**Requirements**
The required output consists solely of the lines from the line containing "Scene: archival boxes" through the end of the records, copied exactly.
-- begin --
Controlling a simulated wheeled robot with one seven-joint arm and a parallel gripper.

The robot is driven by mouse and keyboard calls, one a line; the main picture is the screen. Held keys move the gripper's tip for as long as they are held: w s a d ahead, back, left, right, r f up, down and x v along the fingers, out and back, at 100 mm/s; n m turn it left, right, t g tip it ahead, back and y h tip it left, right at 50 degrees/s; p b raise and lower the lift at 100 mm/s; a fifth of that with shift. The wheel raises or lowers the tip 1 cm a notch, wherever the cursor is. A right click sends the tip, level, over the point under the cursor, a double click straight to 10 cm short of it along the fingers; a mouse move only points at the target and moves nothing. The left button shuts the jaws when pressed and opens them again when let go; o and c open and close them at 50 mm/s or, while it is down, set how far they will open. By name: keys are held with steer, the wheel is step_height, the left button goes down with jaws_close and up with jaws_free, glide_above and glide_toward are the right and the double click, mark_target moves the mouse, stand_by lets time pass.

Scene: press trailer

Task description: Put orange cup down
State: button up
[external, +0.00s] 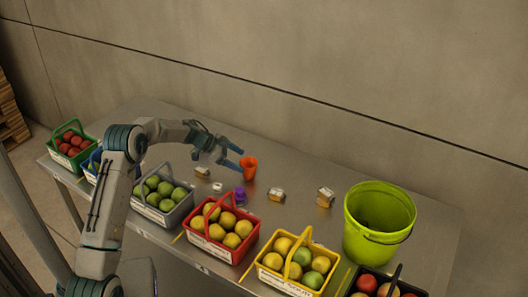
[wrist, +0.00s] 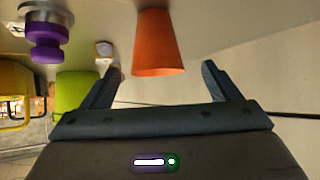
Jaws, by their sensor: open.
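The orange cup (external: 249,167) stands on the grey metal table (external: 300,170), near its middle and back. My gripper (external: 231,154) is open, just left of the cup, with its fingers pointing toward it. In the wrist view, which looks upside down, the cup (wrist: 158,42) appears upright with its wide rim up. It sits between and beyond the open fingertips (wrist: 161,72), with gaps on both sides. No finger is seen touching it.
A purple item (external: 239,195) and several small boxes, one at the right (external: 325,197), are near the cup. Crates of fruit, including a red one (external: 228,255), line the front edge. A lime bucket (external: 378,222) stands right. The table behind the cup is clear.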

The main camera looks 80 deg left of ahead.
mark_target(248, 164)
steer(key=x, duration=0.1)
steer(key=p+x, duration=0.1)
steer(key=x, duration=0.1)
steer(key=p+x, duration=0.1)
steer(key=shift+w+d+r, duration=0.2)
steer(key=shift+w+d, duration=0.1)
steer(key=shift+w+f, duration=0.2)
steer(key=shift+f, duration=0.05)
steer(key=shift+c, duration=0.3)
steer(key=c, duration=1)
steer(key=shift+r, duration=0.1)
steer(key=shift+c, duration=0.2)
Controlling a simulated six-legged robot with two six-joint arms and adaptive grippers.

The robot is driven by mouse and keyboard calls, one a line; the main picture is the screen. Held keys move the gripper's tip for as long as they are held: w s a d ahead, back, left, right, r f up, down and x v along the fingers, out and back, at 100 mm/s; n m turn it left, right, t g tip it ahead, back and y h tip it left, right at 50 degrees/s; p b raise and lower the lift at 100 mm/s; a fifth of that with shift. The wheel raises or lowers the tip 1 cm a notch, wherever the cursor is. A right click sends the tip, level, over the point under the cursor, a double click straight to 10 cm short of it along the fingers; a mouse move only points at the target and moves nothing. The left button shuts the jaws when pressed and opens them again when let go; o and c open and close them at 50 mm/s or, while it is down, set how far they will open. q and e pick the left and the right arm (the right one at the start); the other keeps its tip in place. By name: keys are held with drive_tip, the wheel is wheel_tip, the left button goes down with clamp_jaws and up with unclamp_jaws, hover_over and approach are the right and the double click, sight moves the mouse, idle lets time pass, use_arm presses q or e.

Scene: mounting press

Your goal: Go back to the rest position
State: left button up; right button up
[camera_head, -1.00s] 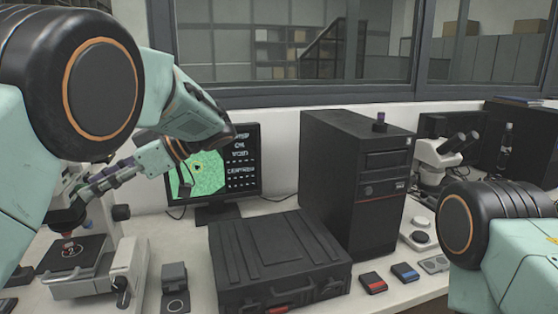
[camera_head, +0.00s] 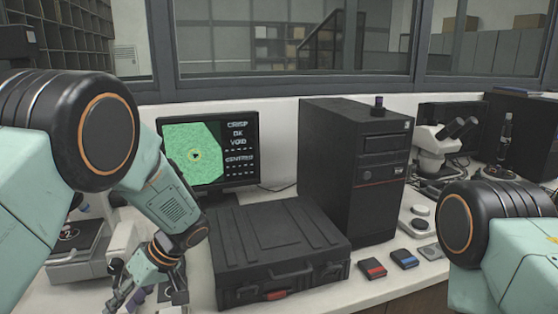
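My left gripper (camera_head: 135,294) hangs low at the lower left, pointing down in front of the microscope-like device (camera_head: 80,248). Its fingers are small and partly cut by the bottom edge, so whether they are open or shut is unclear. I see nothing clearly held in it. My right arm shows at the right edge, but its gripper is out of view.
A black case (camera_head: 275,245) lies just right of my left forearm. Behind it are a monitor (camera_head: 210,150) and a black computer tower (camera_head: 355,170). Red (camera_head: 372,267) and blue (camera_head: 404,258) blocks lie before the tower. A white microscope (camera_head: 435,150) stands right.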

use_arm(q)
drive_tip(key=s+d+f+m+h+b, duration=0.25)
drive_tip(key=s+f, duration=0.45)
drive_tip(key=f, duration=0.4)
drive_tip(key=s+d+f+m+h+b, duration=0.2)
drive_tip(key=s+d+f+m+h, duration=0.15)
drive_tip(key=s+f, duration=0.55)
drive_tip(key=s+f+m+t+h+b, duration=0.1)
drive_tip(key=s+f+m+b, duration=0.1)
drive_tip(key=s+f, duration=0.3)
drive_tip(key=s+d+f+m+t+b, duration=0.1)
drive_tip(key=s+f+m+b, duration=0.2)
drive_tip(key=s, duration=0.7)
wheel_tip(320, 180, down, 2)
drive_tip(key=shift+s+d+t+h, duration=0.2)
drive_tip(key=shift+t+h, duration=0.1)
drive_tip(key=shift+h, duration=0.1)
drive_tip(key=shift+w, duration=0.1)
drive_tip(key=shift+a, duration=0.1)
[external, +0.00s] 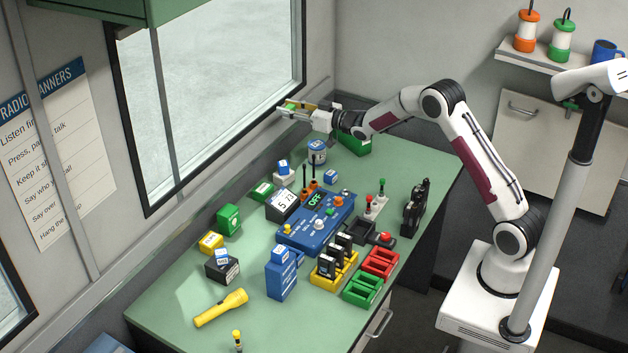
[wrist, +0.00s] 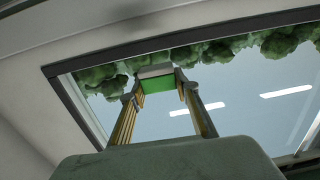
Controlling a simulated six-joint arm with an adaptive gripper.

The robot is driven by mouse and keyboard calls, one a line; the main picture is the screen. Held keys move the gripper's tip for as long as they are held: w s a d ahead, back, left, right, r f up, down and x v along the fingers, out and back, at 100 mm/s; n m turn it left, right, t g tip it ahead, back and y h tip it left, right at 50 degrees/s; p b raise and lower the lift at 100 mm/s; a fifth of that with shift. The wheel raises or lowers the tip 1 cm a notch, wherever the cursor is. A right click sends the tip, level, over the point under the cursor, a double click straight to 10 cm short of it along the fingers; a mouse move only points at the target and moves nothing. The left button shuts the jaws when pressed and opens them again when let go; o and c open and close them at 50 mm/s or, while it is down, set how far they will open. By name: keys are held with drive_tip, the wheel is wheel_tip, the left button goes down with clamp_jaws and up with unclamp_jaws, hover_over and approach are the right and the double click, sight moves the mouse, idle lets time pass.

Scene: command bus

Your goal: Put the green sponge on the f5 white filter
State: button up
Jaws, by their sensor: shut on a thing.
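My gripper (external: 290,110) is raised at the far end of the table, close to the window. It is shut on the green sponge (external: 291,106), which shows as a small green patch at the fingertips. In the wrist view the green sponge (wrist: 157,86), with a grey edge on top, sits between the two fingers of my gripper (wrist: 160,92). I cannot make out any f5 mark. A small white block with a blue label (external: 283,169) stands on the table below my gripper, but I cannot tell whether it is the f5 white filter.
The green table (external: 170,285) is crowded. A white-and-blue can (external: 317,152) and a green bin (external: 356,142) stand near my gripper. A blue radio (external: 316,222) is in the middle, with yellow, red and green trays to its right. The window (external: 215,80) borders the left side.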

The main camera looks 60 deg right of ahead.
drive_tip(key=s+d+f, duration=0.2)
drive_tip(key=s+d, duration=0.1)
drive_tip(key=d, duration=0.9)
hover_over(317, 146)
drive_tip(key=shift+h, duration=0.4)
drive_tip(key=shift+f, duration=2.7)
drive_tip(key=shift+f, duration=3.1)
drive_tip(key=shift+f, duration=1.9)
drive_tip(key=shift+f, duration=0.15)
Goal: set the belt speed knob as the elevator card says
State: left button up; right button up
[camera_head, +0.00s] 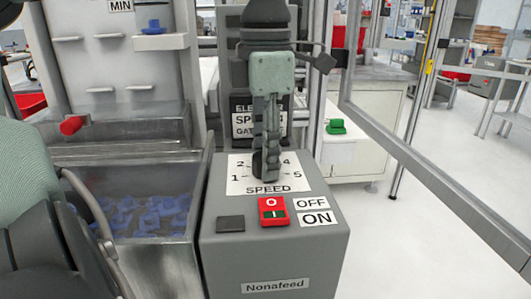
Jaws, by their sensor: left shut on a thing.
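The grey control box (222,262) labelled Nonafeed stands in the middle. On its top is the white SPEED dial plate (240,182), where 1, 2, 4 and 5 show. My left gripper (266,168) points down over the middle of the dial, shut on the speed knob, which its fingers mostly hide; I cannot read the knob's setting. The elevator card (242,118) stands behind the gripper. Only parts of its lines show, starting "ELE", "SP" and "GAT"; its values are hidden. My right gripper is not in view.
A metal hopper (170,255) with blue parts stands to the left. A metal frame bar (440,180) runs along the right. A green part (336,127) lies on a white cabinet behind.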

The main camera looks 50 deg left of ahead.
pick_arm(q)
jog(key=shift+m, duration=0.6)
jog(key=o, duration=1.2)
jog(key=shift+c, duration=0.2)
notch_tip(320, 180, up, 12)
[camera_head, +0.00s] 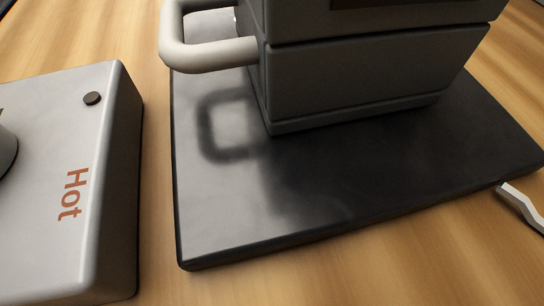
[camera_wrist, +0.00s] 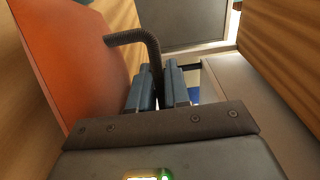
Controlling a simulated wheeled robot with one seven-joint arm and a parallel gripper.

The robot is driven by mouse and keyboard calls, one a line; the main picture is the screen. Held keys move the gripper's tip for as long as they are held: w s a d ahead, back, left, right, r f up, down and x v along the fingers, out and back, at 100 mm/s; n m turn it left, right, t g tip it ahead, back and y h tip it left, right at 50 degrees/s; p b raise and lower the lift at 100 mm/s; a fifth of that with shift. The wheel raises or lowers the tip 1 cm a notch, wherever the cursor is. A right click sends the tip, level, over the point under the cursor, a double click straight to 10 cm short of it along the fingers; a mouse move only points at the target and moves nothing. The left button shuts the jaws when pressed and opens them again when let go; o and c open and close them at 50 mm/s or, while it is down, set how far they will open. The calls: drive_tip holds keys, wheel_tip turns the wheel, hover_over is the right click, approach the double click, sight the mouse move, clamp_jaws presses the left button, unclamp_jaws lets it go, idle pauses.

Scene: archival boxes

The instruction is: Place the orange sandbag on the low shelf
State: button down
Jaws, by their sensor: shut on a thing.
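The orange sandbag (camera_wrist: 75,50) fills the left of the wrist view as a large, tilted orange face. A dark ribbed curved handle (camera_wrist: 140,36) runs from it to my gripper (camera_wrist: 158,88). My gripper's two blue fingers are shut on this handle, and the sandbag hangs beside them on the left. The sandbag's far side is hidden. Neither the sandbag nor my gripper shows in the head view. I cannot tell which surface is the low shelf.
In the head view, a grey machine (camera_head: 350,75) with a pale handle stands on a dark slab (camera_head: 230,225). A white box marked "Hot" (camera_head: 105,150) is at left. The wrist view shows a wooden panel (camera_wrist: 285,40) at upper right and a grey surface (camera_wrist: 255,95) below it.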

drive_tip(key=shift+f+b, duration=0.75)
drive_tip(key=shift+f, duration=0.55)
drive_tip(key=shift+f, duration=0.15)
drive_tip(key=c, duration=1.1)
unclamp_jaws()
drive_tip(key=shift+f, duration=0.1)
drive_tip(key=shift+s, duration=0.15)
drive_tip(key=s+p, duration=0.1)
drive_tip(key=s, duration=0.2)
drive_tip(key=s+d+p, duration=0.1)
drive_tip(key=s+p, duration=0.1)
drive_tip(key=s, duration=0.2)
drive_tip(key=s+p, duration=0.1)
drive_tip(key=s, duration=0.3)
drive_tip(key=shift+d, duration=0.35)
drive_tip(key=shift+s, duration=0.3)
-- end --
**Correct output**
Scene: archival boxes

The instruction is: Place the orange sandbag on the low shelf
State: button down
Jaws, by their sensor: shut on a thing.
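The orange sandbag (camera_wrist: 75,50) fills the left of the wrist view as a large, tilted orange face. A dark ribbed curved handle (camera_wrist: 140,36) runs from it to my gripper (camera_wrist: 158,88). My gripper's two blue fingers are shut on this handle, and the sandbag hangs beside them on the left. The sandbag's far side is hidden. Neither the sandbag nor my gripper shows in the head view. I cannot tell which surface is the low shelf.
In the head view, a grey machine (camera_head: 350,75) with a pale handle stands on a dark slab (camera_head: 230,225). A white box marked "Hot" (camera_head: 105,150) is at left. The wrist view shows a wooden panel (camera_wrist: 285,40) at upper right and a grey surface (camera_wrist: 255,95) below it.

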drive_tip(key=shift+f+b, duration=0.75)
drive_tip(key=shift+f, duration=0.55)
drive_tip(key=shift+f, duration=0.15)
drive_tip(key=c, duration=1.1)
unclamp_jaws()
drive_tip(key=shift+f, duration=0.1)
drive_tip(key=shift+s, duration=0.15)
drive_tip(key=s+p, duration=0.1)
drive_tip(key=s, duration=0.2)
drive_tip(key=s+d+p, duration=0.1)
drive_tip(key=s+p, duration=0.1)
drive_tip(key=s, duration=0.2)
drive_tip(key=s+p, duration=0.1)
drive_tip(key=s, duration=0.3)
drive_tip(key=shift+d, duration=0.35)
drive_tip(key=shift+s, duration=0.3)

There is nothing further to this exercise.